Data in this exercise
::::

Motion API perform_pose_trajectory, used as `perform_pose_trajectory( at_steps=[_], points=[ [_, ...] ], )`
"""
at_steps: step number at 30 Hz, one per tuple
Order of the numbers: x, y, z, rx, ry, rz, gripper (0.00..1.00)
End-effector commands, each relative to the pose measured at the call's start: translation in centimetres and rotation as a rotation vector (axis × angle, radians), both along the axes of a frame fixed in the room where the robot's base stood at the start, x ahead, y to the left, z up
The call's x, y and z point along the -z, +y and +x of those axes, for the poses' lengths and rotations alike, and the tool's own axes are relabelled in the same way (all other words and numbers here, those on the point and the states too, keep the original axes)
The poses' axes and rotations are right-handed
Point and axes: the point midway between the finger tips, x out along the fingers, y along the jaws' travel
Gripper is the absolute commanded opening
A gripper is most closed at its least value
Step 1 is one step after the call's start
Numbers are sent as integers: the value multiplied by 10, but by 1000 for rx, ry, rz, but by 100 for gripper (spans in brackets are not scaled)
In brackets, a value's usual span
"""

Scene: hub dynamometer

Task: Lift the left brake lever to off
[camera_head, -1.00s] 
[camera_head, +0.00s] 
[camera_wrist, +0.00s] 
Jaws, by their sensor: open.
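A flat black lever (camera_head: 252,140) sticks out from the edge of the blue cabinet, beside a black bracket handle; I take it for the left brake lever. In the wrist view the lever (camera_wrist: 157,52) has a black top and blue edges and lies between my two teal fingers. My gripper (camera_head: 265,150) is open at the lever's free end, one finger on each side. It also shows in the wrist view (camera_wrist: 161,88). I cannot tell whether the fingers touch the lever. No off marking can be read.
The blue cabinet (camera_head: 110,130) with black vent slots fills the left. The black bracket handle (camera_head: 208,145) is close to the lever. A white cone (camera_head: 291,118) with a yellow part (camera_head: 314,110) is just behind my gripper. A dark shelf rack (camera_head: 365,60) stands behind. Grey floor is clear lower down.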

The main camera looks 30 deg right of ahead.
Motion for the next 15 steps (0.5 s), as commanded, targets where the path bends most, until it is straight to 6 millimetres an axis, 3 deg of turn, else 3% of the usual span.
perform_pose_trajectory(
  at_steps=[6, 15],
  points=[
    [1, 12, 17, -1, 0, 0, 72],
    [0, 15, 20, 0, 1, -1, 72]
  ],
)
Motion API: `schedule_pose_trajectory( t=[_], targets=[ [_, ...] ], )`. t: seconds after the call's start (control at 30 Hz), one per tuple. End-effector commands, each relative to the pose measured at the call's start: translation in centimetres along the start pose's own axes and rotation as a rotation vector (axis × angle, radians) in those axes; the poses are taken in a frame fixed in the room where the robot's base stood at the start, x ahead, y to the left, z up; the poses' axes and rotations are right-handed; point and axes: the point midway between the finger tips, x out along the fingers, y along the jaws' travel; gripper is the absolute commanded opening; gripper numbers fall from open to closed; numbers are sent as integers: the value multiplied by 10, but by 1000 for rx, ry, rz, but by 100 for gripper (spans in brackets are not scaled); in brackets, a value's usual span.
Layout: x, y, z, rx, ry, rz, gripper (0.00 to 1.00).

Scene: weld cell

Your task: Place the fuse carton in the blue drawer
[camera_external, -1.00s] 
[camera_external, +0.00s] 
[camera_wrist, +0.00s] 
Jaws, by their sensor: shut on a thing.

::::

What is being asked
Repeat the line that contains "Your task: Place", then every line after it until the records end, with nothing added.

Finished task
Your task: Place the fuse carton in the blue drawer
[camera_external, -1.00s] 
[camera_external, +0.00s] 
[camera_wrist, +0.00s] 
Jaws, by their sensor: shut on a thing.

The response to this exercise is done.